In the entries below, which lines run from the one containing "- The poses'" to the one containing "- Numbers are"? Copy exactly those lines, ends included, and no others.

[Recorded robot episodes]
[BEGIN]
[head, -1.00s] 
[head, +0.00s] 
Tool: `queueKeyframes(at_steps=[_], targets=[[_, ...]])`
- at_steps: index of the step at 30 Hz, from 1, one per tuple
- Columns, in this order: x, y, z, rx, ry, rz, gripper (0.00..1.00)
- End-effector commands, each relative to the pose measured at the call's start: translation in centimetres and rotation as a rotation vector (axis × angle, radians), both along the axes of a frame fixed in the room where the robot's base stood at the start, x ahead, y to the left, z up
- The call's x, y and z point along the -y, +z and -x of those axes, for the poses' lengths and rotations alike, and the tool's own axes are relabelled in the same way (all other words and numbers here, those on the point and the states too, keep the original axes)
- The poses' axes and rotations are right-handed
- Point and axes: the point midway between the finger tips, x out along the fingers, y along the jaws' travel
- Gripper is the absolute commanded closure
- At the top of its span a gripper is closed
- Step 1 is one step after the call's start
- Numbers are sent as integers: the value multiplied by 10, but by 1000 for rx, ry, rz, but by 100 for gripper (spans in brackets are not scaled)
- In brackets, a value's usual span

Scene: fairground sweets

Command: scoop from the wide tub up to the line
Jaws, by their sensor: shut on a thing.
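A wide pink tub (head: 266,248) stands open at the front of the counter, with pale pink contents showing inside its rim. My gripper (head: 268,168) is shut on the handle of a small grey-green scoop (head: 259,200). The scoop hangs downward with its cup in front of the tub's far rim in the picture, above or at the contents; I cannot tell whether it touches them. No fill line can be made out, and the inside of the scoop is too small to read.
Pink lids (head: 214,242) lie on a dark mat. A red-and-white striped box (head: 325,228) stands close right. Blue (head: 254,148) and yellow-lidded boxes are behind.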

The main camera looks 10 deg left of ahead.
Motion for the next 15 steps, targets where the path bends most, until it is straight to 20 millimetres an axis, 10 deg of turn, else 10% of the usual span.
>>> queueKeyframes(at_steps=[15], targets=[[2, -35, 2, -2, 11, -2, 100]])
[END]
[BEGIN]
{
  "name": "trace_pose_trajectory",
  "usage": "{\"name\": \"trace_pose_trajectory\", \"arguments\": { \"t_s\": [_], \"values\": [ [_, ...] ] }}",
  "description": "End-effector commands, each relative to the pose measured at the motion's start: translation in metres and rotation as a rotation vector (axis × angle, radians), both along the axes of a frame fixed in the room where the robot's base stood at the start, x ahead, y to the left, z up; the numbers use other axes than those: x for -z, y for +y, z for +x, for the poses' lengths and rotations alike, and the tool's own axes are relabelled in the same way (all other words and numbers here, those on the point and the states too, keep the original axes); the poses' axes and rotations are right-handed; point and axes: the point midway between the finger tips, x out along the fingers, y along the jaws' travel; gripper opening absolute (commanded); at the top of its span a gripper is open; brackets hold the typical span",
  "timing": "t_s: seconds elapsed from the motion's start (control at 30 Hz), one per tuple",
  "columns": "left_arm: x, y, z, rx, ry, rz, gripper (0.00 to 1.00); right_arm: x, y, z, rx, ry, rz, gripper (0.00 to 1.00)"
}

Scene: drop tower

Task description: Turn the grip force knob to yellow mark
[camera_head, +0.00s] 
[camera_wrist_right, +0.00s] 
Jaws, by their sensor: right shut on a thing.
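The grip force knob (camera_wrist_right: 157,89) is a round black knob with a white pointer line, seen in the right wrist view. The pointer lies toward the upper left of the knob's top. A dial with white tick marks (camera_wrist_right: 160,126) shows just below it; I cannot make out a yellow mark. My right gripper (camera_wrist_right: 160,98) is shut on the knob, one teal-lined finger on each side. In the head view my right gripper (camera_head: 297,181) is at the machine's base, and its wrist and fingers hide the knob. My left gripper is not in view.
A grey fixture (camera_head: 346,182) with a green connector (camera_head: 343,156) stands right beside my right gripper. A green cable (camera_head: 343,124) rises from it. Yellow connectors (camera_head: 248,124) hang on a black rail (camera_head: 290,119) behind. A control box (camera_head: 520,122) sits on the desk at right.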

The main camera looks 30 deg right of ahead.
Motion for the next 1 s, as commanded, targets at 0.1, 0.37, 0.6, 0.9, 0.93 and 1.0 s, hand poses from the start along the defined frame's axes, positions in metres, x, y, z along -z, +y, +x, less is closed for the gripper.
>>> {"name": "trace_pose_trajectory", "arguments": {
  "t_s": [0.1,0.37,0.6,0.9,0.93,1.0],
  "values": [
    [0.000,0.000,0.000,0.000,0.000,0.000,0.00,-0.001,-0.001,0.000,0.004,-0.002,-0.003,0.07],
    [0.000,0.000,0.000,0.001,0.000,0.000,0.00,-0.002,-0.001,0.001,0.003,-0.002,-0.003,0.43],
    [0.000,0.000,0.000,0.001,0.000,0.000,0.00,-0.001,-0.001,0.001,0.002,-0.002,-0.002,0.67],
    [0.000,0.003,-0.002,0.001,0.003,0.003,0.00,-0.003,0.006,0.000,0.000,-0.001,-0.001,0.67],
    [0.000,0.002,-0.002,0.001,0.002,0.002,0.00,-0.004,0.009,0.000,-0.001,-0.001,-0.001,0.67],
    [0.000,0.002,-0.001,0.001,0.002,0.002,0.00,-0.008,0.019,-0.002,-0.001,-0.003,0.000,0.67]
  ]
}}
[END]
## Correct result
- The poses' axes and rotations are right-handed
- Point and axes: the point midway between the finger tips, x out along the fingers, y along the jaws' travel
- Gripper is the absolute commanded closure
- At the top of its span a gripper is closed
- Step 1 is one step after the call's start
- Numbers are sent as integers: the value multiplied by 10, but by 1000 for rx, ry, rz, but by 100 for gripper (spans in brackets are not scaled)

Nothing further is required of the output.